La notion d’échange de chaleur relève de la connaissance vulgaire, et le vocabulaire premier appartient au langage courant. L’expérience quotidienne nous a appris que, si nous plongeons dans une masse d’eau prise à la température ambiante un morceau de fer que nous avons préalablement porté à 100 °C, nous observons simultanément une élévation de température de l’eau et un abaissement de celle du fer jusqu’à ce que l’eau et le fer atteignent la même température. Nous disons qu’au cours de cette opération le fer et l’eau ont échangé de la chaleur ; nous précisons même que l’eau a reçu de la chaleur et que le fer en a cédé. Lorsque l’eau et le fer ont atteint la même température, nous disons qu’un équilibre thermique a été réalisé et que, dès lors, l’échange de chaleur cesse.

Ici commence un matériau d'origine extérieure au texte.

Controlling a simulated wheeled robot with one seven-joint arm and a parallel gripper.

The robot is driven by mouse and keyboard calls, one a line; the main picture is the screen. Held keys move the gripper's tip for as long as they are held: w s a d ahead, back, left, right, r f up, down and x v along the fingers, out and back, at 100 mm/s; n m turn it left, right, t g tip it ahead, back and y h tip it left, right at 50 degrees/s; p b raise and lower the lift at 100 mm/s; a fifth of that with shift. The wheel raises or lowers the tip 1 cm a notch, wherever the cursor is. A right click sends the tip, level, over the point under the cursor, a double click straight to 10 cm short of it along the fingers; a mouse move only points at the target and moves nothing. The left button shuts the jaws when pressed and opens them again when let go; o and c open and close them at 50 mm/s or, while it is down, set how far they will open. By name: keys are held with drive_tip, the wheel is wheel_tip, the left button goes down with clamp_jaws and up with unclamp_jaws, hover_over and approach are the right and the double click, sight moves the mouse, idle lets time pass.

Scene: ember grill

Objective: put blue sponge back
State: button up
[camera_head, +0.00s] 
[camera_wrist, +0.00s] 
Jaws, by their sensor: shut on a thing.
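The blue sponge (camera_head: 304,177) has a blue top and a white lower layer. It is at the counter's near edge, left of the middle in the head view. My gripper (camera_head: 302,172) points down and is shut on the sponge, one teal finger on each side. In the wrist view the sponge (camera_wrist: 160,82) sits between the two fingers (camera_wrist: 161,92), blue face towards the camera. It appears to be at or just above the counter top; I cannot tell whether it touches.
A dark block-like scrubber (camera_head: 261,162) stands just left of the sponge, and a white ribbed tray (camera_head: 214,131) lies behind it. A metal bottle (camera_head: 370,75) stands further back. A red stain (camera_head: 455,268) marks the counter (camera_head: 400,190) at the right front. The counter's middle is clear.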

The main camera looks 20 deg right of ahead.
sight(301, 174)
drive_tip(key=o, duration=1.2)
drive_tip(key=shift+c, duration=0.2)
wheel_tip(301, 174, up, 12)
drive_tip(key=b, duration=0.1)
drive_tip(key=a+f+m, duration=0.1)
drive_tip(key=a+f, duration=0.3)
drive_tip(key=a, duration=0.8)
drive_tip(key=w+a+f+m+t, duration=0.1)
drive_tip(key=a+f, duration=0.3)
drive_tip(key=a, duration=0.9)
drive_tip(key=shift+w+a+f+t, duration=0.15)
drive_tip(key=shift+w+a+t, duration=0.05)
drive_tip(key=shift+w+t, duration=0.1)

Si nous plongeons le morceau de fer chaud dans un mélange d’eau et de glace en équilibre à 0 °C, nous constatons que la température du mélange eau-glace ne varie pas, mais que de la glace fond. L’équilibre thermique s’établit à 0 °C. Nous disons encore que le fer, en se refroidissant, a cédé de la chaleur au mélange eau-glace et nous sommes conduits à admettre que cette quantité de chaleur a servi à fondre de la glace, mais sans qu’il y ait eu variation de température du système qui la recevait. Si la température initiale du fer était – 10 °C, on observerait cette fois un abaissement de la température de l’eau dans la première expérience et une augmentation de la masse de glace dans la seconde. Ce serait, cette fois-ci, le fer qui aurait reçu de la chaleur, fournie soit par l’eau qui se serait refroidie, soit par l’eau qui se serait transformée en glace à température constante. « Recevoir de la chaleur » (ou « fournir de la chaleur ») se traduit pour une masse d’eau par une certaine élévation (ou un certain abaissement) de sa température et pour un mélange d’eau et de glace par la fusion (ou la formation) d’une certaine masse de glace sans variation de température. Ces deux observations et cette façon de parler ont servi de base à la construction d’un système de mesure des quantités de chaleur.